Pour Stephen Harper, une entente volontaire, sans portée légale est «une bonne entente» parce qu'elle regroupe pour la première fois tous les grands émetteurs, un jugement que font aussi les Européens, mais qui la considèrent pour leur part «nettement en deçà de nos attentes», selon le mot de M. Baroso.
«Elle est réaliste et pragmatique du point de vue du Canada», a déclaré Stephen Harper, qui entend y incorporer les objectifs de réduction du Canada. Stephen Harper a par ailleurs déclaré que la menace des changements climatiques était «absolument claire» en raison de la «prépondérance de preuves» scientifiques.
Il a précisé que l'industrie des sables bitumineux devra contribuer, une contribution qu'il n'a pas mesurée mais qui s'annonce modeste, car cette industrie, a-t-il dit, ne représente que 4 % des émissions canadiennes, mais qui représente une contribution majeure quant à l'augmentation annuelle du bilan de GES du Canada.
Quant aux écologistes, ils ont rivalisé de formules-chocs pour décrire leur déception.
«Très déçu», a déclaré Steven Guilbeault au petit matin. Il pense que le président Obama a voulu «forcer le jeu» pour des questions de politique interne, ce qui explique que certaines ONG étatsuniennes adoptaient hier un ton plus conciliant. Mais la vérité, dit-il, c'est qu'on est devant «un faux départ» pour la deuxième phase de la bataille du climat parce que cet accord ne prévoit aucune date pour plafonner les émissions humaines.

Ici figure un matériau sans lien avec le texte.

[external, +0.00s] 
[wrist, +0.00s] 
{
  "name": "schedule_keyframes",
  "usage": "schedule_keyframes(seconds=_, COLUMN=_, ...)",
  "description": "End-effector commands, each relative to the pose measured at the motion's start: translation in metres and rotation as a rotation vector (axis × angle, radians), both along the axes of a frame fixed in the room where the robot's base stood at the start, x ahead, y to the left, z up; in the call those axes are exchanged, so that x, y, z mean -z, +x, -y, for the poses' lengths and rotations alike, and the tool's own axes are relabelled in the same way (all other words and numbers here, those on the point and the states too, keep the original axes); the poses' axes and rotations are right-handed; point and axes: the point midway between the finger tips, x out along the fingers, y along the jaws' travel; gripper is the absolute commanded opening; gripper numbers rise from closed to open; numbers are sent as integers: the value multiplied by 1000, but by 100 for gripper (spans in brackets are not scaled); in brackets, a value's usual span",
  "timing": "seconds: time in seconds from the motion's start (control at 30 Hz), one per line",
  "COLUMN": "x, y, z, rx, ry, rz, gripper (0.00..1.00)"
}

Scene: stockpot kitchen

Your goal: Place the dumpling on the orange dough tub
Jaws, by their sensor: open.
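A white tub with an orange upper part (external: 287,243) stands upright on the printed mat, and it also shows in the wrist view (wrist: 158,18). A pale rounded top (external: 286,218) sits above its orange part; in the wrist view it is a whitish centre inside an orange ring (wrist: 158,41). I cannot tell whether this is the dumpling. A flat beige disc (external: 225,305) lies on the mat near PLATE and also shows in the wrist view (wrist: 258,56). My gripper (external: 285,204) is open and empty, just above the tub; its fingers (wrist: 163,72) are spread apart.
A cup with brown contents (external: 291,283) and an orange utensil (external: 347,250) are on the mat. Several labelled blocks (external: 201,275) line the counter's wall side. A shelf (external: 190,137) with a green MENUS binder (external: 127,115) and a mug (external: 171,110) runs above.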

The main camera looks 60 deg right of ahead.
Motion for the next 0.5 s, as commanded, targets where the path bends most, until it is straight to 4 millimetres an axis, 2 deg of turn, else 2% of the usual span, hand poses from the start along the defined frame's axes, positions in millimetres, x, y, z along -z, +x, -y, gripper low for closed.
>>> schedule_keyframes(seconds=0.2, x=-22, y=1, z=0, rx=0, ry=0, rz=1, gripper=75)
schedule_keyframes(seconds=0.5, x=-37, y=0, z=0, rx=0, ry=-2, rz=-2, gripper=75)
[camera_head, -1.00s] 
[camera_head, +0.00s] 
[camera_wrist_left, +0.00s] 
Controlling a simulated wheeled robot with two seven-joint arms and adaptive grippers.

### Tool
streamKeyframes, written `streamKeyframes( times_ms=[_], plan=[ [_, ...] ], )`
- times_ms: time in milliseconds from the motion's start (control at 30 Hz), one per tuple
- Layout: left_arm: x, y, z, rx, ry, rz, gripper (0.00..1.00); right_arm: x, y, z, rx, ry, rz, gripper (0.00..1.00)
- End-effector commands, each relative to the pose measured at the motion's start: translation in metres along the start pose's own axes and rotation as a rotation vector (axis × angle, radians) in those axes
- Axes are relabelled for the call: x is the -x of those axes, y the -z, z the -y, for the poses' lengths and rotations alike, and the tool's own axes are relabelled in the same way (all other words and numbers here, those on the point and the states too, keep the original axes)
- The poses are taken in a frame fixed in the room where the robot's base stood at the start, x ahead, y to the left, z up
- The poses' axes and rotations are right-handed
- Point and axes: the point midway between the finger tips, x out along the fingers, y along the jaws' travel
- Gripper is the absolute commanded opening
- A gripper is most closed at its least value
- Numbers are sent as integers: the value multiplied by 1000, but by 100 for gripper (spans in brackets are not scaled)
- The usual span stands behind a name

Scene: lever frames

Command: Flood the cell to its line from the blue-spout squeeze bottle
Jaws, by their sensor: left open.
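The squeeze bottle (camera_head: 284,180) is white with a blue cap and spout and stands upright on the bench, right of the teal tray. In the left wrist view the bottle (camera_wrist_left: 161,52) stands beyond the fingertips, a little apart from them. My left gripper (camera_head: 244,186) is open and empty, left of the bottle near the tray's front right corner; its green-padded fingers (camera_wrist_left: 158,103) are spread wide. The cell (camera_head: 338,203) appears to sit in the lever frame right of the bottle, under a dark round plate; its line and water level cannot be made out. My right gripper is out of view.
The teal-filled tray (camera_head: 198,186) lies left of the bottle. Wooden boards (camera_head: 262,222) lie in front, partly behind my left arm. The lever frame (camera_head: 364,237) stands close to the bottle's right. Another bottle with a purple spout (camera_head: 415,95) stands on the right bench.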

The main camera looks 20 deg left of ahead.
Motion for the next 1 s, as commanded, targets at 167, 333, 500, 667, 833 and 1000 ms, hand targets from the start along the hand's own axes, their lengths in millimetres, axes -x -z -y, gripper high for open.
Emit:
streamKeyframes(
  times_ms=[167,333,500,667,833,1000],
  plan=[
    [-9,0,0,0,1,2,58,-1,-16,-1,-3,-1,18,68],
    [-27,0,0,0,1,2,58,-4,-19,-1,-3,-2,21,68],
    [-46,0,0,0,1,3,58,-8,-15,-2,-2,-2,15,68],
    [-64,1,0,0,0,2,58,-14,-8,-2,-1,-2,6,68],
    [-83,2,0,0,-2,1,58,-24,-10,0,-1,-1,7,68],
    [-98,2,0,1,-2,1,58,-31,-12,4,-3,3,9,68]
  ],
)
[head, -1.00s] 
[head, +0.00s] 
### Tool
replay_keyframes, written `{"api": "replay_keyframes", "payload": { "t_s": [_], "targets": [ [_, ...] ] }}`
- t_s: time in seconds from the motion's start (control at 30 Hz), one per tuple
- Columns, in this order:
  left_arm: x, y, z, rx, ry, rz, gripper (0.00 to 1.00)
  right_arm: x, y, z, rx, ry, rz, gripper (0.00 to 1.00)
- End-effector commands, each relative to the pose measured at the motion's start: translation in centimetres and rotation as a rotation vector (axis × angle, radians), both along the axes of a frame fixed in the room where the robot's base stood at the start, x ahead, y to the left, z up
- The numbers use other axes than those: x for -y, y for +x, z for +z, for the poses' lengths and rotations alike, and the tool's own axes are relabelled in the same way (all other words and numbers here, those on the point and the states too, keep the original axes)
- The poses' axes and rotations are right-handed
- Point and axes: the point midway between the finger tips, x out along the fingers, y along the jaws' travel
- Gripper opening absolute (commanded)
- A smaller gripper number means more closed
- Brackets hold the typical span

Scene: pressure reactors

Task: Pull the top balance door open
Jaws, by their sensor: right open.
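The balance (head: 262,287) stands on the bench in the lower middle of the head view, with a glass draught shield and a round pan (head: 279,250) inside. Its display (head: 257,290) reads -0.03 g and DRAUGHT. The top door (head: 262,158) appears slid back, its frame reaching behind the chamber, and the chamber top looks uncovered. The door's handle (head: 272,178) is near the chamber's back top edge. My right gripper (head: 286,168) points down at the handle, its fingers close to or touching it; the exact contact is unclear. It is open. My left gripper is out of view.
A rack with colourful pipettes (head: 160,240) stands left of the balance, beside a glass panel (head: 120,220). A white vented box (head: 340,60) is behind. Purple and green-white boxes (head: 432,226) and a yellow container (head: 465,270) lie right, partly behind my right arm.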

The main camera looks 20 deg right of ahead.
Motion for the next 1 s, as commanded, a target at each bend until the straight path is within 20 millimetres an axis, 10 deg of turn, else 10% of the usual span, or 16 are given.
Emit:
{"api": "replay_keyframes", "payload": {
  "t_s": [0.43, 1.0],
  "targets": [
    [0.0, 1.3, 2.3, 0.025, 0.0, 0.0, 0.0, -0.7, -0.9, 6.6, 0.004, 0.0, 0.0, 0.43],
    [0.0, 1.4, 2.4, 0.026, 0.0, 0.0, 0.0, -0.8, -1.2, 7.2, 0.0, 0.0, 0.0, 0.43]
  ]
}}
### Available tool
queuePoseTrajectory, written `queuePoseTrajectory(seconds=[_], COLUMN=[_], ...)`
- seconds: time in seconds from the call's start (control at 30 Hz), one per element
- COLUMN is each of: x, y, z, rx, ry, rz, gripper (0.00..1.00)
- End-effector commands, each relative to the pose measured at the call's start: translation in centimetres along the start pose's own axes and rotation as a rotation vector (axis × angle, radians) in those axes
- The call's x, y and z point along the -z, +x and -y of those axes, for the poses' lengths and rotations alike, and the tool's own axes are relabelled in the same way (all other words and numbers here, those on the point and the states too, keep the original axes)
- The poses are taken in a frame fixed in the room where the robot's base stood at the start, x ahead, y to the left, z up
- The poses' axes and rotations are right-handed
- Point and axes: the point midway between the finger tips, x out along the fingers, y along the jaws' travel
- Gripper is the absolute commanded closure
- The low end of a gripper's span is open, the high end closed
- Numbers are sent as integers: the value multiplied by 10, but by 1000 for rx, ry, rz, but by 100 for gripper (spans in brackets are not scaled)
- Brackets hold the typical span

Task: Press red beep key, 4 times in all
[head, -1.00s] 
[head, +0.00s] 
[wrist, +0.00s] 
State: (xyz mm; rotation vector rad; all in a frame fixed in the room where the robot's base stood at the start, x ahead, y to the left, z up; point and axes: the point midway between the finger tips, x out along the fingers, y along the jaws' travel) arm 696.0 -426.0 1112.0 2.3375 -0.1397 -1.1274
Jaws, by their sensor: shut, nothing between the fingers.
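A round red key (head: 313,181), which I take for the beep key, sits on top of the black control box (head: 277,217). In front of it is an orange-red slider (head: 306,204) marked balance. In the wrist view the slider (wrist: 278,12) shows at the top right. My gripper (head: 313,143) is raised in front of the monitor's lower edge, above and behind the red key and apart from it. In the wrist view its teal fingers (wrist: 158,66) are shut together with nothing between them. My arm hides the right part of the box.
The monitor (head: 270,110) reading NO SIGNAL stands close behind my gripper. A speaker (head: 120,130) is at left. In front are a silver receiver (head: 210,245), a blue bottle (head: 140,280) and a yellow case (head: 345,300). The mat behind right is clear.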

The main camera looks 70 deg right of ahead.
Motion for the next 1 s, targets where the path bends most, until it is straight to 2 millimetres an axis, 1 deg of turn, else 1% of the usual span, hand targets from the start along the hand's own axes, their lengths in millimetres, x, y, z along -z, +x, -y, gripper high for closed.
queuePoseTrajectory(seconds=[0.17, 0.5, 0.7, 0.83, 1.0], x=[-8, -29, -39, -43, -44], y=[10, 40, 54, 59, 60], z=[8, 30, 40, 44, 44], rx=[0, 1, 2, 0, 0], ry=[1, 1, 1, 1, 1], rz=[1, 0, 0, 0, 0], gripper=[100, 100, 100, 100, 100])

«Ils disent qu'ils ont fait le travail, mais ce n'est pas vrai», expliquait Kim Carstensen, leader du WWF.
«Un échec historique pour les efforts consentis en vue d'obtenir un traité légalement contraignant capable d'arrêter le réchauffement mondial», précisait Ricken Patel au nom de Climate Justice, le groupe à l'origine des manifestations de cette semaine dans la capitale danoise.